2011 Federal Election

Canadian Foreign Policy and Global Governance

Questions for the Canadian Federal Political Parties from the World Federalist Movement – Canada

Ahead of the 2011 federal election, WFMC developed questions dealing with four key foreign policy and global governance issues.

2011 press release

Summary table of responses

1. Government of Canada Foreign Policy and Defence Policy

The 2005 International Policy Statement as well as the 2008 Canada First Defence Policy were both criticized for lacking a transparent, consultative process and sufficient involvement of parliamentarians and civil society.

Will your party strive to ensure that the next government initiate thorough foreign policy and defence policy reviews, involving traditional Green Paper / White Paper Parliamentary Committee Review processes and parliamentary debates?

2. Canada’s commitment to UN Peace Operations.

According to recent polls, Canadians see their country as a positive force in today’s world. And they see peacekeeping as their country’s most important contribution to the world. UN peace operations deployments are at an all-time high, with over 120,000 civilian, military and police personnel deployed in 15 UN peace operations worldwide. Yet critically important mission mandates (e.g. Sudan, Somalia) are not being met for lack of personnel.

World Federalists and a growing number of defence analysts support the development of a permanent, individually recruited United Nations Emergency Peace Service (UNEPS). This new service would complement existing arrangements, which tend to be slow and unreliable, with a much needed, ‘first responder’ for diverse emergencies.

Will your party support an increased Canadian commitment, including increasing the deployment of Canadian Forces personnel, to UN-mandated Peace Operations? Will your party support the development of a United Nations Emergency Peace Service?

3. Democratize Global Governance through a United Nations Parliamentary Assembly.

In an era of globalization, many important decisions affecting the lives of the world’s citizens are made at the international level, by organizations like the United Nations and related agencies. To help ensure international cooperation and to enhance the legitimacy of the UN, people must be more effectively and directly included in the activities of the UN. In 2007 an all-party report of the House of Commons Standing Committee on Foreign Affairs and International Development recommended that “The Parliament of Canada should give favourable consideration to the establishment of a United Nations Parliamentary Assembly.”

Will your party support effective action by the Parliament and Government of Canada to establish a Parliamentary Assembly at the United Nations?

4. Develop the international “Responsibility to Protect.”

The “Responsibility to Protect” is an emerging international norm intended to spell out what states, and the international community, should do to protect civilians threatened mass atrocity crimes such as genocide and crimes against humanity.

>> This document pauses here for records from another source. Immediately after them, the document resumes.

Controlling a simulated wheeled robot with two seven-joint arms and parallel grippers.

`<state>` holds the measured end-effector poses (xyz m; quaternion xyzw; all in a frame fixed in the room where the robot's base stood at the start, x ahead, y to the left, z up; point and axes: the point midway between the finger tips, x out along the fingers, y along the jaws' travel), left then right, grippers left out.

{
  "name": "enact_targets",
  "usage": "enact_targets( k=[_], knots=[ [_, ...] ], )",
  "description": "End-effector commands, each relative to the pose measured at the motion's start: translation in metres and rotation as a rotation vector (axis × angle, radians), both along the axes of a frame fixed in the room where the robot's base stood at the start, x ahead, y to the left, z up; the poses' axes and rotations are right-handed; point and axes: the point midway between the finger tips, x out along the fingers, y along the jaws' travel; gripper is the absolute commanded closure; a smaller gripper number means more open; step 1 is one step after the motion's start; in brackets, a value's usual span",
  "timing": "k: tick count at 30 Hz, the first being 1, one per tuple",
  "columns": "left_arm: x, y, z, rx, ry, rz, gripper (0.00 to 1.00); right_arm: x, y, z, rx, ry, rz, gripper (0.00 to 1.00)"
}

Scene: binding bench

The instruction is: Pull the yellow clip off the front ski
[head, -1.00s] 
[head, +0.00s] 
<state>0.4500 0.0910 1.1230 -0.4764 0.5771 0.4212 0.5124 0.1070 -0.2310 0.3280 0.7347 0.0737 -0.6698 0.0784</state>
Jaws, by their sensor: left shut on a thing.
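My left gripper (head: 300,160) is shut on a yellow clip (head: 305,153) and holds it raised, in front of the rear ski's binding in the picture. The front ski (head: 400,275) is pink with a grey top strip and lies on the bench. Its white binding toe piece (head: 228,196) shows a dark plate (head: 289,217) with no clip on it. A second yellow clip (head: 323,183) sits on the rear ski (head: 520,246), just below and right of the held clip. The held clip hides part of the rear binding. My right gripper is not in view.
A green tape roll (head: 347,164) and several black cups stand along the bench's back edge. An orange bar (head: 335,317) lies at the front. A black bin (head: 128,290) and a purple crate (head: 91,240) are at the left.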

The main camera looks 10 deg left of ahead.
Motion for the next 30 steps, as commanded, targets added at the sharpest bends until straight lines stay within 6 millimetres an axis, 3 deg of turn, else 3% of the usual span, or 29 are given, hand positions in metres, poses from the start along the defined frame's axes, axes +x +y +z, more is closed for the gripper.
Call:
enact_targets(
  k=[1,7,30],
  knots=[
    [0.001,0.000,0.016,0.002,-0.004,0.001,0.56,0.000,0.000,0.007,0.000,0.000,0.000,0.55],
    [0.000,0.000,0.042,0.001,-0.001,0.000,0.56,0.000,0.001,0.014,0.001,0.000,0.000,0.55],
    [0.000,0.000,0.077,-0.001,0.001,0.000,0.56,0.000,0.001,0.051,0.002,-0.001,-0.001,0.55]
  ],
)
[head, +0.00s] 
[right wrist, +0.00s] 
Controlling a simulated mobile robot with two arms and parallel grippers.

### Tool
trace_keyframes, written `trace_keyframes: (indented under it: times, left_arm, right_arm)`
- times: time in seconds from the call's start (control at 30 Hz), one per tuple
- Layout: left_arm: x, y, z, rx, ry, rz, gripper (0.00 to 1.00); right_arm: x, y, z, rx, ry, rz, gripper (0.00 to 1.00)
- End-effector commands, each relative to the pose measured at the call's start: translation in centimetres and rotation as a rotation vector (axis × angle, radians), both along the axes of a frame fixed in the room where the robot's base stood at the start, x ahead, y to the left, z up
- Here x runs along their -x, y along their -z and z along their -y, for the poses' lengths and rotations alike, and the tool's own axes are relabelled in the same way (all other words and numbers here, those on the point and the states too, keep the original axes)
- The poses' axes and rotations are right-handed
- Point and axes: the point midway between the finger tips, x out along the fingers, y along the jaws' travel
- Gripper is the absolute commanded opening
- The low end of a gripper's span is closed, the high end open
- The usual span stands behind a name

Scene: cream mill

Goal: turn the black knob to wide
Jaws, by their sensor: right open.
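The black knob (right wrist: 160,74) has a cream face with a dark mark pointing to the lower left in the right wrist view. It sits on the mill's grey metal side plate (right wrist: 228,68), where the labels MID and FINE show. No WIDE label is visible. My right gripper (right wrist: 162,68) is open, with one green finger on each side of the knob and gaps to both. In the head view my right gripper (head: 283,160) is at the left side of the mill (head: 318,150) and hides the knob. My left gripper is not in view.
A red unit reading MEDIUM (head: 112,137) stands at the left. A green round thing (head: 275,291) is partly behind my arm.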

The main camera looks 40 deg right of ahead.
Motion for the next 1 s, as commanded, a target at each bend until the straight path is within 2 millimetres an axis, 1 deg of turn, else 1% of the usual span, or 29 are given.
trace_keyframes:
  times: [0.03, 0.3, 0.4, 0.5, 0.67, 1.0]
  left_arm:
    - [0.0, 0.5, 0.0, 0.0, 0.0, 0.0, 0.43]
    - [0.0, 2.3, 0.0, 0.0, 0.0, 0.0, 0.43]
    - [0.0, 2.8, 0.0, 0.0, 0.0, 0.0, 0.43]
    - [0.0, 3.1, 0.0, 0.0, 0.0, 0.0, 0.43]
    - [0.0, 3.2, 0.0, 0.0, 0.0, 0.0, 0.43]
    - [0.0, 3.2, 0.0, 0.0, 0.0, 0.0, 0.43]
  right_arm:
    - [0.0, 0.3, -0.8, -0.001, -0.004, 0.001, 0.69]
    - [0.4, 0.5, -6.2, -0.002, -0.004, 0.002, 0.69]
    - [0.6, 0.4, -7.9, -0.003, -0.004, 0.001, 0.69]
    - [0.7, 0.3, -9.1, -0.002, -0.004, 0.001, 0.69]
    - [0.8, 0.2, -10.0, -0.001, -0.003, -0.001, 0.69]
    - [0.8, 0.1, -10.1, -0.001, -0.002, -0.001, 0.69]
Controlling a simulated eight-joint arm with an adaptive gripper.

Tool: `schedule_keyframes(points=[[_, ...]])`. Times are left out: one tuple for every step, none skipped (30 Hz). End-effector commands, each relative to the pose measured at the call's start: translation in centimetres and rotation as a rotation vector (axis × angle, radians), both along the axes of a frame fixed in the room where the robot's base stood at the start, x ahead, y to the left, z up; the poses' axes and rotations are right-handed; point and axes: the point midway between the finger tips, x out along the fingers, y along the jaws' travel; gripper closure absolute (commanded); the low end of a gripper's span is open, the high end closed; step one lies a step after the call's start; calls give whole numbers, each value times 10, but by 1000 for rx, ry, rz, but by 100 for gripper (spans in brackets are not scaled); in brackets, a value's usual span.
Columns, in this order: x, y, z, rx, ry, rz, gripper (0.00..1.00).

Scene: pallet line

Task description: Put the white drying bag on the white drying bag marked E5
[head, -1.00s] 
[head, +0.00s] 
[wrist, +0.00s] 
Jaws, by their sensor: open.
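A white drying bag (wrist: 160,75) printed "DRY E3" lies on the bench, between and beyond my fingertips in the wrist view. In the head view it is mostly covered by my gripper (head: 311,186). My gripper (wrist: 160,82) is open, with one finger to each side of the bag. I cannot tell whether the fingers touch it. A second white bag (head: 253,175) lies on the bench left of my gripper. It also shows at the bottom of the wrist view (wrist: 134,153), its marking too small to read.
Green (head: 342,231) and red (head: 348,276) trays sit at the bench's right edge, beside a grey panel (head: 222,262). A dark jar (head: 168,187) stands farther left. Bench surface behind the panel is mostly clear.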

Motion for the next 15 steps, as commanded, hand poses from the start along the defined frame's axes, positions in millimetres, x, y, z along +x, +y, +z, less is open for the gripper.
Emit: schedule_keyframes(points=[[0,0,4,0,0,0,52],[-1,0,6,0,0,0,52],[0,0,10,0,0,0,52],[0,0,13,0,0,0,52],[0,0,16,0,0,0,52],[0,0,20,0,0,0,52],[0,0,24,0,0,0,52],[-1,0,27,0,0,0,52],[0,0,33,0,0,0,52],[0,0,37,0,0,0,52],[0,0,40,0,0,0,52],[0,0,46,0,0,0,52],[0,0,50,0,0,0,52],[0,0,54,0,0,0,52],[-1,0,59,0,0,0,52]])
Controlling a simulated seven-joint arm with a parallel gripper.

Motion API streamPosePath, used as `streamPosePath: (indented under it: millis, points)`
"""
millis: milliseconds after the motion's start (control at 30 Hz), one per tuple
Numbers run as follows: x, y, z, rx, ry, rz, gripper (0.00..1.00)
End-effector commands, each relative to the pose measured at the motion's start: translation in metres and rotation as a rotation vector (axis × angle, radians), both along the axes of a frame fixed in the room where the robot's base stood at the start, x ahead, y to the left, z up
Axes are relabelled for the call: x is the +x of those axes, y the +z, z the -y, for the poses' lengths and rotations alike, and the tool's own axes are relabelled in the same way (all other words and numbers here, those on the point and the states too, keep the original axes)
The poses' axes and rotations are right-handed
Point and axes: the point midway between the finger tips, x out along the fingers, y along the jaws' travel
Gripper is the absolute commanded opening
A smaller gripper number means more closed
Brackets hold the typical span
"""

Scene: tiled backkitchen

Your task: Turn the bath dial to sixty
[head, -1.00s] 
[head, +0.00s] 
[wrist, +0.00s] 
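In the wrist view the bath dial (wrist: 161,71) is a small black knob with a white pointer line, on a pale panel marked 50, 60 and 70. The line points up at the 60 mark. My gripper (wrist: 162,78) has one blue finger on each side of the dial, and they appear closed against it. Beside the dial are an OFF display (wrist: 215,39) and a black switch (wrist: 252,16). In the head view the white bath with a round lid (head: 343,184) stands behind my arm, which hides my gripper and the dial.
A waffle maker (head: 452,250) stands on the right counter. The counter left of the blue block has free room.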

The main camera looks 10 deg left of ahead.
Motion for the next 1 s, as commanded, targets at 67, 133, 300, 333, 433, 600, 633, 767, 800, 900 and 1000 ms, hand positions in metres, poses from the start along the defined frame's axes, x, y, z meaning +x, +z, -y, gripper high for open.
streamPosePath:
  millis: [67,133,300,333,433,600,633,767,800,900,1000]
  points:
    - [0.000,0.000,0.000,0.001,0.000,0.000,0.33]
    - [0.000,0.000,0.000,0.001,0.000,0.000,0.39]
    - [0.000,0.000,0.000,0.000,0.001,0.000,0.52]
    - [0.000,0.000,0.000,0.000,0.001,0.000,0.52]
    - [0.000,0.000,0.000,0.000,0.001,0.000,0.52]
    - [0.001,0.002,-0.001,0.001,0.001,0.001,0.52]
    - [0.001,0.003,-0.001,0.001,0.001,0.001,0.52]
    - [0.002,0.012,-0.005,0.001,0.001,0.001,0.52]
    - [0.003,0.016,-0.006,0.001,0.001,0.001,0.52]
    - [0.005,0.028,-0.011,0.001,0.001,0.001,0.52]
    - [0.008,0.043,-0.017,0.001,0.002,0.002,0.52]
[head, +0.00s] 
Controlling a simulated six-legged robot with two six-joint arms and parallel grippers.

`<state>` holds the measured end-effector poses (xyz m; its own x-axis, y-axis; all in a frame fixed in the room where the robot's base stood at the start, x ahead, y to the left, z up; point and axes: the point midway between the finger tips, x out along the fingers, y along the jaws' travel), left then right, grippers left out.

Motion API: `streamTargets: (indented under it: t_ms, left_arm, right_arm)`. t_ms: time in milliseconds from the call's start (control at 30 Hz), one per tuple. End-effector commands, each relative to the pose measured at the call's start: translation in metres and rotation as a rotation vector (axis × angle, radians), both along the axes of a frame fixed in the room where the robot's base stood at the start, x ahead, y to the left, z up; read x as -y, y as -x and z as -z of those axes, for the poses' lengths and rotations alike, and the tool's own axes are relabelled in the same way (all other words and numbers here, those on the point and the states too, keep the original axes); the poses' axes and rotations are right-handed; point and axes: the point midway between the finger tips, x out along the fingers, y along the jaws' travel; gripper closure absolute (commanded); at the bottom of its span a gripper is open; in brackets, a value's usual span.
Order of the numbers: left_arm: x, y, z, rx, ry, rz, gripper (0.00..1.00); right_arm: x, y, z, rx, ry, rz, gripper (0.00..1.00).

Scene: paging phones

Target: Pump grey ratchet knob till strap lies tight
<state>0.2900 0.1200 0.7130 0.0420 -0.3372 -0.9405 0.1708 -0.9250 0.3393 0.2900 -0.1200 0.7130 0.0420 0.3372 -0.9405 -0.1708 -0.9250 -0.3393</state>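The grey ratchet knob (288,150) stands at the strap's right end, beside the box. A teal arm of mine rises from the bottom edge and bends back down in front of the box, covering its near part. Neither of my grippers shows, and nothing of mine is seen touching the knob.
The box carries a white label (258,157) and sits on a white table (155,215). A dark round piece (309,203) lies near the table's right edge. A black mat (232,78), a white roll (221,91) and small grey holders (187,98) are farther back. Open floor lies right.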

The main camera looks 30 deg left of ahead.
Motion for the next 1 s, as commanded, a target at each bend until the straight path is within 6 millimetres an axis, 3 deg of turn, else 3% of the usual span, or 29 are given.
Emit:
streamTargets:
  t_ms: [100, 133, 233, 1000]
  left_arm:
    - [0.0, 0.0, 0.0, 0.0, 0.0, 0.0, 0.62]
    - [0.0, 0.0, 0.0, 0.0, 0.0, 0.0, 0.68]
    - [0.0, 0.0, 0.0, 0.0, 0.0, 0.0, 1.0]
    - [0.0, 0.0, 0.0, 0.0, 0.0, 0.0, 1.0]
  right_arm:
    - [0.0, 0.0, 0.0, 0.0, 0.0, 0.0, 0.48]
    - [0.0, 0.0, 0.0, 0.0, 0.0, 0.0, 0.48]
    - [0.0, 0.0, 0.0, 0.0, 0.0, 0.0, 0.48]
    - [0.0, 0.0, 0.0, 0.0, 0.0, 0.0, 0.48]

Obtaining agreed language (paragraphs 138 & 139) on the Responsibility to Protect (R2P) principle and norm was one of the most important achievements of the 2005 UN Reform World Summit. There is much that needs to be done to strengthen the UN and operationalize the commitments made at the 2005 World Summit.

Will your party strive to ensure that the next Government of Canada makes advancing the Responsibility to Protect doctrine a central goal of its foreign policy?